The second test chip contains two 144-bit TCAM words and their dummies. One word and its dummy employ the standard current-race MLSA [13]. The other word and its dummy employ the current-race MLSA with the proposed charge-shared MLs (Fig. 3). Typically, a full-size TCAM block ( $256 \times 144$ ) contains only one dummy word. Thus, the signals  $\overline{\text{MLOFF1}}$  and  $\overline{\text{MLOFF2}}$  are shared by 256 words (Fig. 4). In order to imitate this capacitive loading, we included dummy loads in the second test chip (Fig. 5).

Fig. 6 shows measurement results of the first test chip. Here,  $T_{\rm FP}$  and energy of the conventional and proposed schemes are shown for different values of TCAM cell supply voltage  $(V_{\rm DD\_Cell})$  while the supply voltage of SLs and MLSAs remains at 1.8 V. Energy is measured for the "mismatch" condition since most words fail to match the search key in typical TCAM applications. A reduction in  $V_{\rm DD\_Cell}$  reduces  $I_{\rm ON}$  and  $I_{\rm REF}$ .
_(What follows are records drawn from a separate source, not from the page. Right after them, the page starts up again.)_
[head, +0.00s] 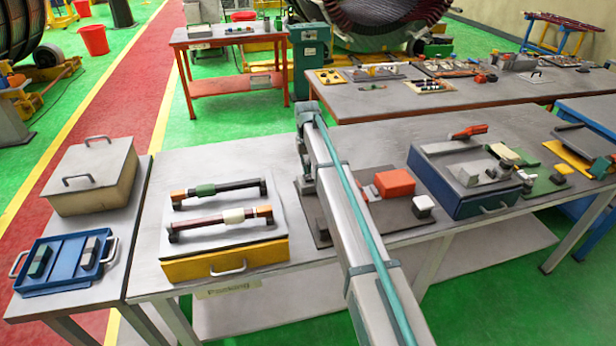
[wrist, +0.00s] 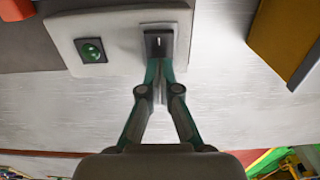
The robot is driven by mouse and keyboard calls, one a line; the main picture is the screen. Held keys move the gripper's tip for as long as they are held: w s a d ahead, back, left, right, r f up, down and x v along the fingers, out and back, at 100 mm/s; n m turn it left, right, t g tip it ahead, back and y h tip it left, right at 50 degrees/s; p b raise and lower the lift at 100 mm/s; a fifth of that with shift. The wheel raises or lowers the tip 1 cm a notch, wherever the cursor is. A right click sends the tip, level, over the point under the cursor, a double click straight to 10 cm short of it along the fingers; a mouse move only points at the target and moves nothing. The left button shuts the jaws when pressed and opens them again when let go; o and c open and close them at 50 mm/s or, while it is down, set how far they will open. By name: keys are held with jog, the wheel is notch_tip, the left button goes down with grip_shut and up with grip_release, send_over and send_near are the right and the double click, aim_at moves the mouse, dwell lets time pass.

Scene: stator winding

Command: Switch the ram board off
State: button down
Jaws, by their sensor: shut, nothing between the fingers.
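The ram board shows in the wrist view as a light grey panel (wrist: 122,22) at the top. It has a green round indicator (wrist: 92,51) in a dark square on its left side. To the right is a switch (wrist: 158,42) in a dark upright plate. My gripper (wrist: 160,82) is shut and empty, its fingertips at the lower edge of the switch plate; I cannot tell whether they touch it. In the head view my arm covers this part of the bench, and the board and fingertips cannot be made out.
A yellow-sided box (head: 225,262) with two handled bars stands left of my arm; a red block (head: 394,183) and a blue case (head: 470,200) are on the right. In the wrist view, an orange object (wrist: 15,9) and a yellow-brown box side (wrist: 283,35) flank the panel.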

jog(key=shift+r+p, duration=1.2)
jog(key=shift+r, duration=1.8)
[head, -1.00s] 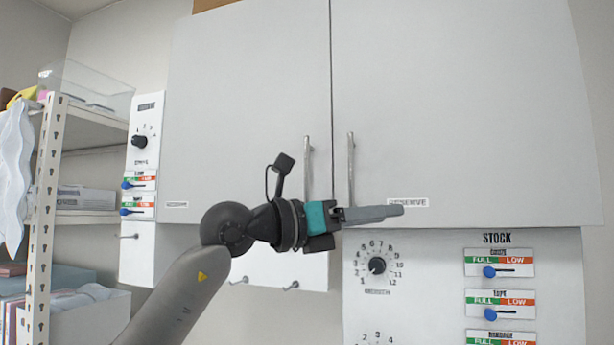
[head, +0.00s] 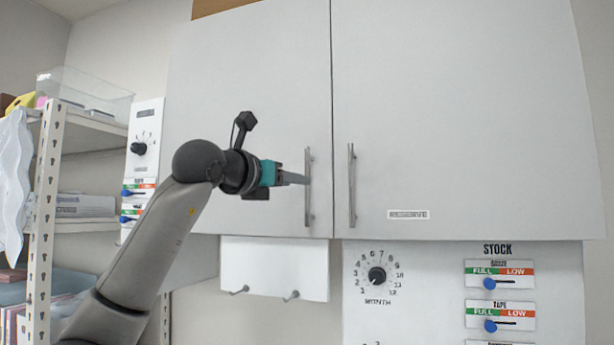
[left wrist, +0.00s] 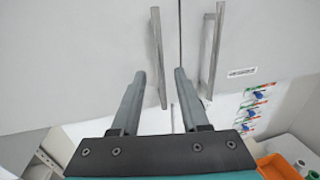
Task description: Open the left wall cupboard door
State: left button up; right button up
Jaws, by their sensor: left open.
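The left wall cupboard door (head: 250,90) is a flat pale grey panel and looks closed, flush beside the right door. Its upright metal bar handle (head: 308,212) is near its right edge, low down. My left gripper (head: 304,180) is open and its fingers point right, reaching the handle at mid-height. In the left wrist view the same handle (left wrist: 158,45) appears between the two open fingertips (left wrist: 160,74), with a gap to either side. I cannot tell how deep the bar sits between them. My right gripper is not in view.
The right cupboard door (head: 460,100) has its own bar handle (head: 351,195) close by and a RESERVE label. Below are a dial panel (head: 410,300) and a white panel with hooks (head: 273,270). A shelf rack (head: 45,180) stands at the left.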

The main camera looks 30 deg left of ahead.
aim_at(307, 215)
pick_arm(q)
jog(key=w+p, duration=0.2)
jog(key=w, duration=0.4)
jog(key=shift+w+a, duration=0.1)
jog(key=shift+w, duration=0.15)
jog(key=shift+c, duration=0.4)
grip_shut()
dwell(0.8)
Fig. 6. FastPre pulse duration and energy measurement results of conventional and low-capacitance ML schemes for different values of  $V_{\rm DD\_Cell}$ .

However, the search operation is performed successfully as long as  $I_{\text{REF}}$  is large enough to compensate for ML leakages. A small  $V_{\text{DD-Cell}}$  also reduces the static power which is becoming a serious issue in sub-100-nm technologies [14]. Measurement results confirm that the low-capacitance ML scheme gives consistent energy (25%) and time (42%) savings for a large range of  $V_{\text{DD-Cell}}$ . Since  $C_{\text{SP}}$  is much smaller than  $C_{\text{ML-New}}$ , the SP voltage drops almost immediately after the rising edge of the FastPre pulse (Fig. 3). Hence, the reduction in the ML sensing time is almost equal to the reduction in  $T_{\text{FP}}$ . For smaller values of  $V_{\text{DD-Cell}}$ ,  $T_{\text{FP}}$  increases due to a reduction in  $I_{\text{REF}}$ . Energy is less affected by the variations in  $V_{\text{DD-Cell}}$  because an increase in  $T_{\text{FP}}$  is compensated by a reduction in  $I_{\text{ON}}$ . For very low values of  $V_{\text{DD-Cell}}$ , the reduction in  $I_{\text{ON}}$  becomes more prominent and the energy consumption decreases.

Fig. 7 shows the search time and energy of the conventional and the charge-shared ML schemes measured for a range of  $I_{\text{BIAS}}$  (Fig. 4). Increasing  $I_{\text{BIAS}}$  reduces the search time and increases the search-energy. The charge-shared ML scheme gives a consistent improvement over the conventional scheme.

### V. DISCUSSION

In the chip implementation of the conventional comparison logic (Fig. 5), the drains of upper two transistors were merged (Fig. 1). Thus, each unmasked cell added a capacitance of  $3C_D$  to the corresponding ML (instead of  $4C_D$  as estimated in Section II). We calculated The ML capacitances of the two 145-bit words, which are comprised of nMOS transistors with  $W/L = 0.6\mu m/0.18\mu m$  and  $C_D = 0.606$  fF:

$$C_{\text{ML-Old}} = 145 \times 3C_D + 141 \text{ fF} = 404.61 \text{ fF}$$
  
 $C_{\text{ML New}} = 145 \times C_D + 148 \text{ fF} = 235.87 \text{ fF}$ 

where second terms are the extracted interconnect capacitance (including the bottom-plate, fringe, and coupling capacitance) for the two MLs. Thus, the new comparison logic reduces the ML capacitance by 42%.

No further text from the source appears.